PLF reports that a number of high-profile property rights cases and voter
initiatives in 2004 show that protecting property rights remains a
front-burner issue for many Americans, especially in battleground regions
where overzealous environmental and “antigrowth” regulation, and property
taxation, have come to a head.
Yet, while there have been notable successes in some areas on behalf of
Americans’ constitutionally protected property rights, officials at all
levels of government around the country continue to impose ever more
burdensome limits on the use of private property—without compensating
property owners.
“Government too often imposes outlandish limits on the use of private
property,” said M.
David Stirling, Vice President of Pacific Legal
Foundation. “Over the last year, we’ve been encouraged to see more and
more people taking a stand against property seizures and asserting their
constitutional rights. Oregon voters passed a landmark property rights
initiative, voters in Hawaii said enough is enough to skyrocketing property
taxes that are driving them from their homes, and Connecticut families whose
homes were taken by the government to sell cheaply to corporate interests
finally got their day before the United States Supreme Court.”

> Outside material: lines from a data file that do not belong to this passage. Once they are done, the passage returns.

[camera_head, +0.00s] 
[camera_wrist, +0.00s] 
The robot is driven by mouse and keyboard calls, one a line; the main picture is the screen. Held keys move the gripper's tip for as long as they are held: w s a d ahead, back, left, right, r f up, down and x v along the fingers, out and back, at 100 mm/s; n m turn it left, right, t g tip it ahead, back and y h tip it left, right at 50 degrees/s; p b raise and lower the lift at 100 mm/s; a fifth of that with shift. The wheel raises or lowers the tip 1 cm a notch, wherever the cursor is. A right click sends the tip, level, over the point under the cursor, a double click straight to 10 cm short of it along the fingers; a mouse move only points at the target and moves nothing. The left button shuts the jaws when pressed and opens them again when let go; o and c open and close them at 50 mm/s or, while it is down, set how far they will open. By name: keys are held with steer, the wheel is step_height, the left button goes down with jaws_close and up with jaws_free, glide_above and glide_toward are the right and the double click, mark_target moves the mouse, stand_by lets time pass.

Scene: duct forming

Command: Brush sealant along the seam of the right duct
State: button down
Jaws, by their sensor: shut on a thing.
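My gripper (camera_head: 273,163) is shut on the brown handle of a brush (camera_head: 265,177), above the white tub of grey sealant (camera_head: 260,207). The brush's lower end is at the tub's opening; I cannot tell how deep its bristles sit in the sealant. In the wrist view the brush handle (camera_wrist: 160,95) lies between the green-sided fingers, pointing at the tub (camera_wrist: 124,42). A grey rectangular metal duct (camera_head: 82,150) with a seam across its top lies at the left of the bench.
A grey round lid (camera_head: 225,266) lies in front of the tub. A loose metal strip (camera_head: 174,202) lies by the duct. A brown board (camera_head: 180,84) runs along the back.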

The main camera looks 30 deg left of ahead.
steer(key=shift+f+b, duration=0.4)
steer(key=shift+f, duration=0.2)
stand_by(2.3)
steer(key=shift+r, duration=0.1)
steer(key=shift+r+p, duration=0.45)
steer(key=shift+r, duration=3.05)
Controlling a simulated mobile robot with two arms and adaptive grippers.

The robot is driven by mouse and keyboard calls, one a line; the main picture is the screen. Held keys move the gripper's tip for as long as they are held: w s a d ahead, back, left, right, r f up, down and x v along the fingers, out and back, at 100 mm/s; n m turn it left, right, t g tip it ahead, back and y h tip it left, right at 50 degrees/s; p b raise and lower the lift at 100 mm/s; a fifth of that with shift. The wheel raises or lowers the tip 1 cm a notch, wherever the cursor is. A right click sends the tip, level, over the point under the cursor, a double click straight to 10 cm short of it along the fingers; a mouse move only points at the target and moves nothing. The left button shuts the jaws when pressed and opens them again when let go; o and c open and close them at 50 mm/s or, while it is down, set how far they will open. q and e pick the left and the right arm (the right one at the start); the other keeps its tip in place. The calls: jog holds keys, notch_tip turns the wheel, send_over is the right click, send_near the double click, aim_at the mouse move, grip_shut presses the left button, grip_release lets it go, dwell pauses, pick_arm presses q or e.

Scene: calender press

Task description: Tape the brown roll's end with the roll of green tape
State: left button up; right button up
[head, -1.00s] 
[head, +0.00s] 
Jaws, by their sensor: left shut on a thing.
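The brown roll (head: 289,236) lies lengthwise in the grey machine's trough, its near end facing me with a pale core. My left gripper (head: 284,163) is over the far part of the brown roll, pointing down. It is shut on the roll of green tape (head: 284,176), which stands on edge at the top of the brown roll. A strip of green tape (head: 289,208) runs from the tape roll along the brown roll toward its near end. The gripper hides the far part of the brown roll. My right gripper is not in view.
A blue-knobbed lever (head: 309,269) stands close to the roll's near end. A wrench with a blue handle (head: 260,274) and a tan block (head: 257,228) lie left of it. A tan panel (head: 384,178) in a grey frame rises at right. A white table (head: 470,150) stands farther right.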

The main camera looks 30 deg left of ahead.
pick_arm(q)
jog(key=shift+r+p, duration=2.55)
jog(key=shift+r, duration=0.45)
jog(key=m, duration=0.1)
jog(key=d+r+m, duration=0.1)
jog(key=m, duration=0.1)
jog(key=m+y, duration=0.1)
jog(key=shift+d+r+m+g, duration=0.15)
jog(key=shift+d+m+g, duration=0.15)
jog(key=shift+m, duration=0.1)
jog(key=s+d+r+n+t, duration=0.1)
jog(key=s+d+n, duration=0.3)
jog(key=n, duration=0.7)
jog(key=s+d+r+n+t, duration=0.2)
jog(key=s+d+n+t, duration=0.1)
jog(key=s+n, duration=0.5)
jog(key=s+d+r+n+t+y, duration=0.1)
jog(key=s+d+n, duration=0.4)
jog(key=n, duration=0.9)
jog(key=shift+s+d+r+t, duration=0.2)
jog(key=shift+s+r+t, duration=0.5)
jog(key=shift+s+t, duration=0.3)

“Unfortunately, government continues to unreasonably restrict people’s
land use, often in the name of environmental protection,” Stirling said.
“Too often government uses guesswork and bad science to impose needless
restrictions on private property, never compensating the owners or doing the
real scientific research necessary to determine whether the added regulation
will benefit the environment.”
Among the positive highlights for advancing property rights over the
last year are:
- In November, Oregon voters passed Measure
37, a groundbreaking initiative that requires government agencies
to compensate property owners for lost property value caused by government
regulation. The measure passed with more than 60% of the vote in a state
that has been saddled for over 30 years with the most stringent land use
control laws in the country. PLF is currently helping to defend Measure 37
against court challenges.
- In December, the federal government agreed to pay California farmers $16.7
million for contracted irrigation water it confiscated and diverted to
protect fish. The government agreed to a settlement
after a federal judge awarded the affected farmers a whopping $26 million a
year earlier. The judge ruled the farmers were entitled to the compensation
under the Fifth Amendment, which protects private property from government
seizure without compensation. The case, Tulare Lake Basin Water Storage
District v. United States, is widely recognized as an unprecedented
decision that could have far-reaching implications on how the Endangered
Species Act and other environmental laws are implemented when water
diversions are at stake. PLF supported the farmers in a friend of the court
brief and is working with other farmers pursuing similar claims.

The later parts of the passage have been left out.